The Discipline of Selling Into Strength

One of the more underappreciated parts of risk management is the willingness to take profits before the market does it for you. After this kind of run, it makes sense to rotate out of names that have appreciated significantly and now sit close enough to original cost basis that a meaningful pullback would erase the gains. Rocket Mortgage was one such candidate — a position where the math of "how much profit is on the table versus how far above my entry am I" made trimming the right call.

Where to Look for Short Setups

For traders who short, the cleanest setups currently are stocks trading below their 250-day simple moving average with heavy overhead resistance stacked above them. That combination — long-term trend broken, supply zones not yet absorbed — is the structural backdrop where shorts have the best risk-reward. The 250 SMA acts as a meaningful psychological and technical line; stocks below it that cannot reclaim it tend to attract continued selling pressure as rallies fail.

The Bigger Picture

The S&P 500 is up roughly 4% year-to-date and 32% over the trailing twelve months. After three consecutive years of double-digit gains and a wild ride through this year, complaining about the tape is not justified — but neither is complacency. The combination of extended Fibonacci targets, geopolitical overhang, monetary policy uncertainty, and energy market volatility creates a backdrop where defined-risk trading is not optional but essential.
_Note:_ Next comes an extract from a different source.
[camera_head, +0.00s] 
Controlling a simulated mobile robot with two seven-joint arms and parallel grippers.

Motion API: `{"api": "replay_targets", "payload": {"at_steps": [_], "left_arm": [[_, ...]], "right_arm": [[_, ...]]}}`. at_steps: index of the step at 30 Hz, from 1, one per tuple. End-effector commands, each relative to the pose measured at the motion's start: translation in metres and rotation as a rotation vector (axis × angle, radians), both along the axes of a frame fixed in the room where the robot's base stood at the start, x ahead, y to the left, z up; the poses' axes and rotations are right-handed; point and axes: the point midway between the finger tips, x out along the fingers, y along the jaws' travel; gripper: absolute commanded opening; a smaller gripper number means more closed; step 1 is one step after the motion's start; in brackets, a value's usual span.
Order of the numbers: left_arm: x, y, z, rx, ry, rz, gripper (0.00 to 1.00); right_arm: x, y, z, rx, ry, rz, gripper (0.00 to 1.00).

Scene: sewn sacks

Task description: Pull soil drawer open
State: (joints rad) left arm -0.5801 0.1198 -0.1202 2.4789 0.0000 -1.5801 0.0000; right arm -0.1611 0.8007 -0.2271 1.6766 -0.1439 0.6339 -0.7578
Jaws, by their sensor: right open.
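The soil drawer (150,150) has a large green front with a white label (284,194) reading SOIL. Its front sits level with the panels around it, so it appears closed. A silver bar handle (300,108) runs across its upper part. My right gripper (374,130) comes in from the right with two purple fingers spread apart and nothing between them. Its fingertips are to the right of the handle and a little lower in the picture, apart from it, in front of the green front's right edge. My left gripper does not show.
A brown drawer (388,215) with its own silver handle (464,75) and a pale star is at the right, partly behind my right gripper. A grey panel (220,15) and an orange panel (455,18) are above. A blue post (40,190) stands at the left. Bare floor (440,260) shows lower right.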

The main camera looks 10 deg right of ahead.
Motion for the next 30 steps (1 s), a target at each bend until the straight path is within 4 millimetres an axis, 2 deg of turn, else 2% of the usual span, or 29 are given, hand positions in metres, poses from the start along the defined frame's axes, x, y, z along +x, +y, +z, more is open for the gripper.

The discipline is simple to state and difficult to execute: only enter trades where you can define the downside, place your stops just beneath structural support, take profits when extended, and add to high-conviction names on weakness. Whether you are trading futures, options, or shares outright, the framework is the same. The market does not reward conviction without risk management — it rewards conviction with risk management.